┌──

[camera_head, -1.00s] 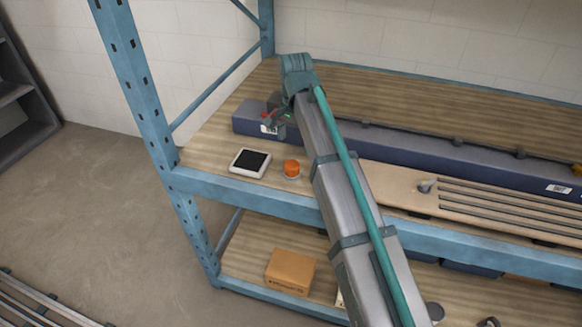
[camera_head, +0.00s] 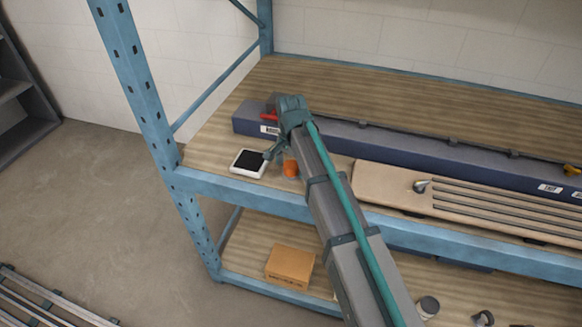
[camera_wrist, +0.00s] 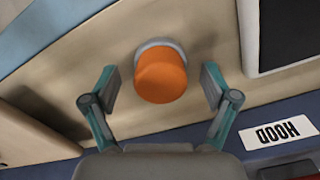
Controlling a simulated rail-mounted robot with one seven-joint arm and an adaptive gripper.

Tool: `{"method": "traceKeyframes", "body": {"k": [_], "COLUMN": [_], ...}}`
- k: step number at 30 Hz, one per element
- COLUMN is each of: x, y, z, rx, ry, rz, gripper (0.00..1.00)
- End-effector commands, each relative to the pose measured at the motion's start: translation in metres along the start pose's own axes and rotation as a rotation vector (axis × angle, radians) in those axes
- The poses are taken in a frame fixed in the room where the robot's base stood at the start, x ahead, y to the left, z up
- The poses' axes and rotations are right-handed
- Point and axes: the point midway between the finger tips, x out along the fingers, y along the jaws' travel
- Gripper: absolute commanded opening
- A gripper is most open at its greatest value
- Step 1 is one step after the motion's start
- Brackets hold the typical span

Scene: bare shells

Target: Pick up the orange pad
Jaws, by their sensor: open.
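The orange pad (camera_head: 291,168) is a short, upright orange cylinder on a pale grey base, standing on the wooden shelf near its front edge. My gripper (camera_head: 278,154) is just beside and above it in the head view and partly hides it. In the wrist view the orange pad (camera_wrist: 161,76) appears between the two spread fingers of my gripper (camera_wrist: 161,84), with a visible gap on each side. The jaws are open and empty. I cannot tell the exact height of the fingertips above the shelf.
A white device with a black screen (camera_head: 249,163) lies close left of the pad. A long dark blue box (camera_head: 390,146) is behind. A slotted tan board (camera_head: 385,184) lies to the right. The blue shelf beam (camera_head: 235,192) runs in front.

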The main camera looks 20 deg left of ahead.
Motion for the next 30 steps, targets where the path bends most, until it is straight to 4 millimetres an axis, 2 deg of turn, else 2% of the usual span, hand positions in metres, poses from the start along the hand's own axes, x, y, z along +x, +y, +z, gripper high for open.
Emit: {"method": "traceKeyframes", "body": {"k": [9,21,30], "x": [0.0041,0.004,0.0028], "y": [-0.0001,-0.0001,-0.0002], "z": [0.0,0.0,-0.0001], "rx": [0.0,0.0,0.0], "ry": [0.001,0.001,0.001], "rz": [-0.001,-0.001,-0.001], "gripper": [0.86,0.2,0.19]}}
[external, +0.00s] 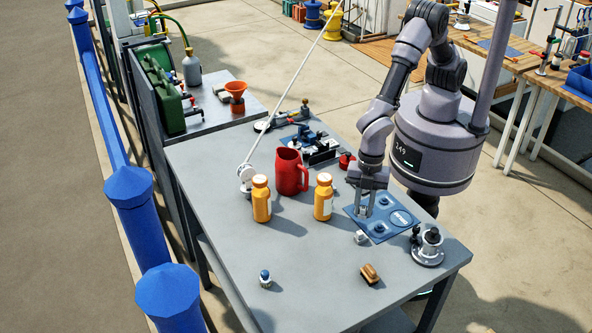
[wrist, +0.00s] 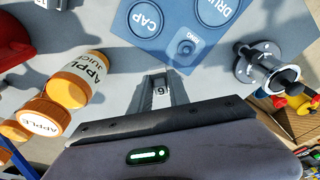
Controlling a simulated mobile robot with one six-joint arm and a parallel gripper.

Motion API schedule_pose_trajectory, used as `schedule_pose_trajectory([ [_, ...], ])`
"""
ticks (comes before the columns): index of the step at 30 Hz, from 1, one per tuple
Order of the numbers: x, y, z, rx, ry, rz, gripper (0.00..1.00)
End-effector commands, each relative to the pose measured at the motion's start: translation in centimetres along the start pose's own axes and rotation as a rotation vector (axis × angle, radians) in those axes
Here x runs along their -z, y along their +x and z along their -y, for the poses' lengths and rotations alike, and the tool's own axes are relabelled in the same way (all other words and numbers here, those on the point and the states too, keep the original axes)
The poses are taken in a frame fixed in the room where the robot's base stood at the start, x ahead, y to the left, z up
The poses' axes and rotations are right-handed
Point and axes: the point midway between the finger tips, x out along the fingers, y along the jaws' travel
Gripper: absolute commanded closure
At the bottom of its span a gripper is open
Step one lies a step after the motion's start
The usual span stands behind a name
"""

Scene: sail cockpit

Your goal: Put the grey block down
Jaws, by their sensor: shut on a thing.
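My gripper (external: 363,212) points down over the left part of the blue mat (external: 402,218), its fingers closed around a small grey block (wrist: 160,88). The fingertips are close to the mat and table; I cannot tell whether the block touches.
A small pale cube (external: 361,237) lies just in front of the mat. Two orange bottles (external: 323,198) (external: 261,200) and a red jug (external: 290,172) stand left. A metal winch (external: 428,247) stands right, a brown brush (external: 370,274) in front. The grey table's front left is mostly clear.

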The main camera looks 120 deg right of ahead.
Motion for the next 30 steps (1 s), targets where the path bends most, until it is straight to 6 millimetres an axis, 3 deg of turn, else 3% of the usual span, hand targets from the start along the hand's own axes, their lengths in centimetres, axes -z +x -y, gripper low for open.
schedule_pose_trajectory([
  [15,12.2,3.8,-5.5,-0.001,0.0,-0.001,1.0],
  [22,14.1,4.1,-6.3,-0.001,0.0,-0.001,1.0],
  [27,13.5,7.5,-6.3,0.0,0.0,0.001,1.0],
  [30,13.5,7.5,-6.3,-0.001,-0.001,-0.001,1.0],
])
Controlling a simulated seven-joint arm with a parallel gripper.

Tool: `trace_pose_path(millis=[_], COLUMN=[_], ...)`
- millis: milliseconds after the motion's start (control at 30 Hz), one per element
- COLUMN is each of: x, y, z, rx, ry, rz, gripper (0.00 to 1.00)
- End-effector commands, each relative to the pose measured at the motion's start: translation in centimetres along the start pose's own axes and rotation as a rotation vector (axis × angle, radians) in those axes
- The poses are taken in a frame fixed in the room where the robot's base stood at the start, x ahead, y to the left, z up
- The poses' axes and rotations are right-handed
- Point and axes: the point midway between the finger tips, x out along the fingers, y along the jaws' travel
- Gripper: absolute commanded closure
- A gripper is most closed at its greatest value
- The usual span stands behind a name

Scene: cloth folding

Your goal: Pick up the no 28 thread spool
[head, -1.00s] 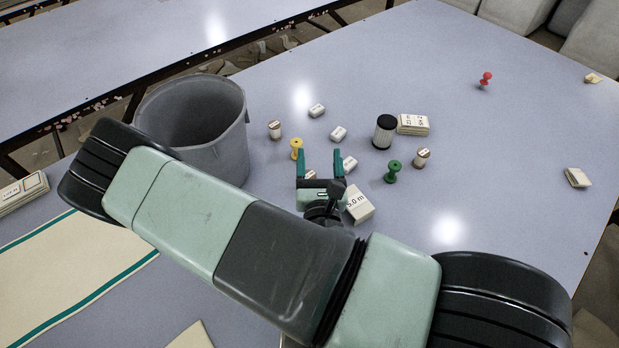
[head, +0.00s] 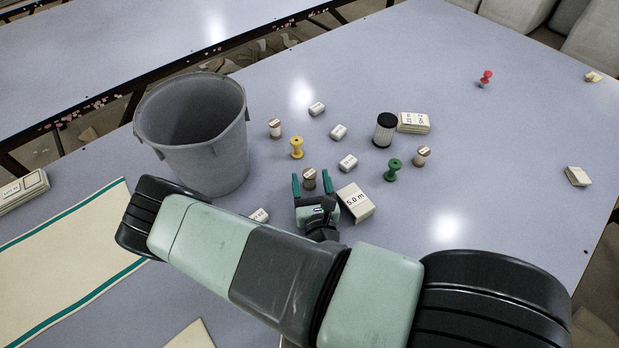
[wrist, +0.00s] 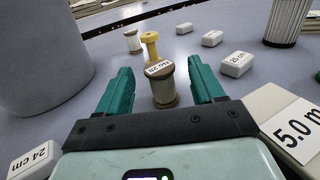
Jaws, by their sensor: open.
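A thread spool (head: 309,179) with brown ends and pale thread stands upright on the table, between the fingertips of my gripper (head: 311,181). In the wrist view the spool (wrist: 162,88) carries a white top label that seems to end in 28, though the print is hard to read. My gripper (wrist: 160,78) is open, its green fingers on either side of the spool with visible gaps. Two similar spools stand farther off, one at back left (head: 275,129) and one at right (head: 422,156); their labels are too small to read.
A 5.0 m block (head: 356,203) lies close to the right of my gripper, and a 24 cm block (wrist: 32,160) at its left. A grey bin (head: 205,150) stands left. A yellow spool (head: 297,148), a green spool (head: 393,170) and a small white block (head: 348,163) are nearby.

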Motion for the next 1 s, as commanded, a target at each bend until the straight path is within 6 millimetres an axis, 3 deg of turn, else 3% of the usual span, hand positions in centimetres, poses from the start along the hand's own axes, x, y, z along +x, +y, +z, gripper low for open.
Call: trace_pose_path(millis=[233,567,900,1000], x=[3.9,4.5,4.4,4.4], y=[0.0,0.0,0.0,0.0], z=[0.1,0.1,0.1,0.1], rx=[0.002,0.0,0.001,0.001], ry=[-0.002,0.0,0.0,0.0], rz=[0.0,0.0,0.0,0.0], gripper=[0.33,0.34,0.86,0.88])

└──

Copy all of the entries verbatim, leaving out any pictures they contain.

● **Solved exercise**
[camera_head, -1.00s] 
[camera_head, +0.00s] 
[camera_wrist, +0.00s] 
Controlling a simulated rail-mounted robot with one seven-joint arm and an adaptive gripper.

Tool: `{"method": "traceKeyframes", "body": {"k": [_], "COLUMN": [_], ...}}`
- k: step number at 30 Hz, one per element
- COLUMN is each of: x, y, z, rx, ry, rz, gripper (0.00..1.00)
- End-effector commands, each relative to the pose measured at the motion's start: translation in metres along the start pose's own axes and rotation as a rotation vector (axis × angle, radians) in those axes
- The poses are taken in a frame fixed in the room where the robot's base stood at the start, x ahead, y to the left, z up
- The poses' axes and rotations are right-handed
- Point and axes: the point midway between the finger tips, x out along the fingers, y along the jaws' travel
- Gripper: absolute commanded opening
- A gripper is most open at its greatest value
- Step 1 is one step after the motion's start
- Brackets hold the typical span

Scene: bare shells

Target: Pick up the orange pad
Jaws, by their sensor: open.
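The orange pad (camera_head: 291,168) is a short, upright orange cylinder on a pale grey base, standing on the wooden shelf near its front edge. My gripper (camera_head: 278,154) is just beside and above it in the head view and partly hides it. In the wrist view the orange pad (camera_wrist: 161,76) appears between the two spread fingers of my gripper (camera_wrist: 161,84), with a visible gap on each side. The jaws are open and empty. I cannot tell the exact height of the fingertips above the shelf.
A white device with a black screen (camera_head: 249,163) lies close left of the pad. A long dark blue box (camera_head: 390,146) is behind. A slotted tan board (camera_head: 385,184) lies to the right. The blue shelf beam (camera_head: 235,192) runs in front.

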The main camera looks 20 deg left of ahead.
Motion for the next 30 steps, targets where the path bends most, until it is straight to 4 millimetres an axis, 2 deg of turn, else 2% of the usual span, hand positions in metres, poses from the start along the hand's own axes, x, y, z along +x, +y, +z, gripper high for open.
Emit: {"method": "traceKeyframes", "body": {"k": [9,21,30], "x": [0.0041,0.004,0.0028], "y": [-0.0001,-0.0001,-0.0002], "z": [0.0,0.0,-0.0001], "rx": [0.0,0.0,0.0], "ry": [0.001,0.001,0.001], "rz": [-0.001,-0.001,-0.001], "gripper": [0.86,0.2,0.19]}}
[external, +0.00s] 
[wrist, +0.00s] 
Controlling a simulated mobile robot with one six-joint arm and a parallel gripper.

Motion API schedule_pose_trajectory, used as `schedule_pose_trajectory([ [_, ...], ])`
"""
ticks (comes before the columns): index of the step at 30 Hz, from 1, one per tuple
Order of the numbers: x, y, z, rx, ry, rz, gripper (0.00..1.00)
End-effector commands, each relative to the pose measured at the motion's start: translation in centimetres along the start pose's own axes and rotation as a rotation vector (axis × angle, radians) in those axes
Here x runs along their -z, y along their +x and z along their -y, for the poses' lengths and rotations alike, and the tool's own axes are relabelled in the same way (all other words and numbers here, those on the point and the states too, keep the original axes)
The poses are taken in a frame fixed in the room where the robot's base stood at the start, x ahead, y to the left, z up
The poses' axes and rotations are right-handed
Point and axes: the point midway between the finger tips, x out along the fingers, y along the jaws' travel
Gripper: absolute commanded closure
At the bottom of its span a gripper is open
Step one lies a step after the motion's start
The usual span stands behind a name
"""

Scene: sail cockpit

Your goal: Put the grey block down
Jaws, by their sensor: shut on a thing.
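My gripper (external: 363,212) points down over the left part of the blue mat (external: 402,218), its fingers closed around a small grey block (wrist: 160,88). The fingertips are close to the mat and table; I cannot tell whether the block touches.
A small pale cube (external: 361,237) lies just in front of the mat. Two orange bottles (external: 323,198) (external: 261,200) and a red jug (external: 290,172) stand left. A metal winch (external: 428,247) stands right, a brown brush (external: 370,274) in front. The grey table's front left is mostly clear.

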The main camera looks 120 deg right of ahead.
Motion for the next 30 steps (1 s), targets where the path bends most, until it is straight to 6 millimetres an axis, 3 deg of turn, else 3% of the usual span, hand targets from the start along the hand's own axes, their lengths in centimetres, axes -z +x -y, gripper low for open.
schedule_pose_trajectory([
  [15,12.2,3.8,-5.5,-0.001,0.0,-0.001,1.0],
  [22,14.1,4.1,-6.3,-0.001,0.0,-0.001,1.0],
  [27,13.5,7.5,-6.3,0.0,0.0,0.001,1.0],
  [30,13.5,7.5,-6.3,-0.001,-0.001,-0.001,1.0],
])
Controlling a simulated seven-joint arm with a parallel gripper.

Tool: `trace_pose_path(millis=[_], COLUMN=[_], ...)`
- millis: milliseconds after the motion's start (control at 30 Hz), one per element
- COLUMN is each of: x, y, z, rx, ry, rz, gripper (0.00 to 1.00)
- End-effector commands, each relative to the pose measured at the motion's start: translation in centimetres along the start pose's own axes and rotation as a rotation vector (axis × angle, radians) in those axes
- The poses are taken in a frame fixed in the room where the robot's base stood at the start, x ahead, y to the left, z up
- The poses' axes and rotations are right-handed
- Point and axes: the point midway between the finger tips, x out along the fingers, y along the jaws' travel
- Gripper: absolute commanded closure
- A gripper is most closed at its greatest value
- The usual span stands behind a name

Scene: cloth folding

Your goal: Pick up the no 28 thread spool
[head, -1.00s] 
[head, +0.00s] 
[wrist, +0.00s] 
Jaws, by their sensor: open.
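A thread spool (head: 309,179) with brown ends and pale thread stands upright on the table, between the fingertips of my gripper (head: 311,181). In the wrist view the spool (wrist: 162,88) carries a white top label that seems to end in 28, though the print is hard to read. My gripper (wrist: 160,78) is open, its green fingers on either side of the spool with visible gaps. Two similar spools stand farther off, one at back left (head: 275,129) and one at right (head: 422,156); their labels are too small to read.
A 5.0 m block (head: 356,203) lies close to the right of my gripper, and a 24 cm block (wrist: 32,160) at its left. A grey bin (head: 205,150) stands left. A yellow spool (head: 297,148), a green spool (head: 393,170) and a small white block (head: 348,163) are nearby.

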Motion for the next 1 s, as commanded, a target at each bend until the straight path is within 6 millimetres an axis, 3 deg of turn, else 3% of the usual span, hand positions in centimetres, poses from the start along the hand's own axes, x, y, z along +x, +y, +z, gripper low for open.
Call: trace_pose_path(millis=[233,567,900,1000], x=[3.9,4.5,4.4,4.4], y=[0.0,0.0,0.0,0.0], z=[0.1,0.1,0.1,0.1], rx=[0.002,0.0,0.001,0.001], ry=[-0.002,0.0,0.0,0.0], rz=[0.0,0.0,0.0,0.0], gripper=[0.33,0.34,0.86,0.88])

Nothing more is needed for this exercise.